• Given data:
Start
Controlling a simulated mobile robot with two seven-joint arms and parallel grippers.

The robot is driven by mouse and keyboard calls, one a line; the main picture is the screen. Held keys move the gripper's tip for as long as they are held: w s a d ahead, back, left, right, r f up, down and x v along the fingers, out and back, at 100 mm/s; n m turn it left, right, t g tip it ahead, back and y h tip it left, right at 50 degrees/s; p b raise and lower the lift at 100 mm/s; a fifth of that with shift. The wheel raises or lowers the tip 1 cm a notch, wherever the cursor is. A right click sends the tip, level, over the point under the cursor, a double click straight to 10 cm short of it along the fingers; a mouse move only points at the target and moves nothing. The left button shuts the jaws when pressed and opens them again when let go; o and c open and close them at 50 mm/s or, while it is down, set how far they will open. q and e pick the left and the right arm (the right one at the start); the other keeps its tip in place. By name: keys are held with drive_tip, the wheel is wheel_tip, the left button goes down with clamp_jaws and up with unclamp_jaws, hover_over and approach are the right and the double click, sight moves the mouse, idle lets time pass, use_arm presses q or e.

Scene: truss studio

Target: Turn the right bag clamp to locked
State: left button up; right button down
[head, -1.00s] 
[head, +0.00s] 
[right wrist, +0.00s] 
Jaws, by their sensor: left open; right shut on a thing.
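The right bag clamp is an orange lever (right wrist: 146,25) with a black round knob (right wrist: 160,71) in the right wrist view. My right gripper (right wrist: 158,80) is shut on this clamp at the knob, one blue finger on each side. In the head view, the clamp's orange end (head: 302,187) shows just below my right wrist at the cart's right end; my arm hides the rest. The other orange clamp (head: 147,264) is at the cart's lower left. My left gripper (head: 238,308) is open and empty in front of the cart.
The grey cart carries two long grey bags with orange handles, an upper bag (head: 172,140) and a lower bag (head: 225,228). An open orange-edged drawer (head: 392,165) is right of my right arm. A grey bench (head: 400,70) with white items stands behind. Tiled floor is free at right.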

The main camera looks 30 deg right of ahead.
End
• Given exercise:
Output exactly those lines that lie from the line with "State: left button up; right button down" through the line with "[right wrist, +0.00s]", with both of those lines included.

• Result below:
State: left button up; right button down
[head, -1.00s] 
[head, +0.00s] 
[right wrist, +0.00s] 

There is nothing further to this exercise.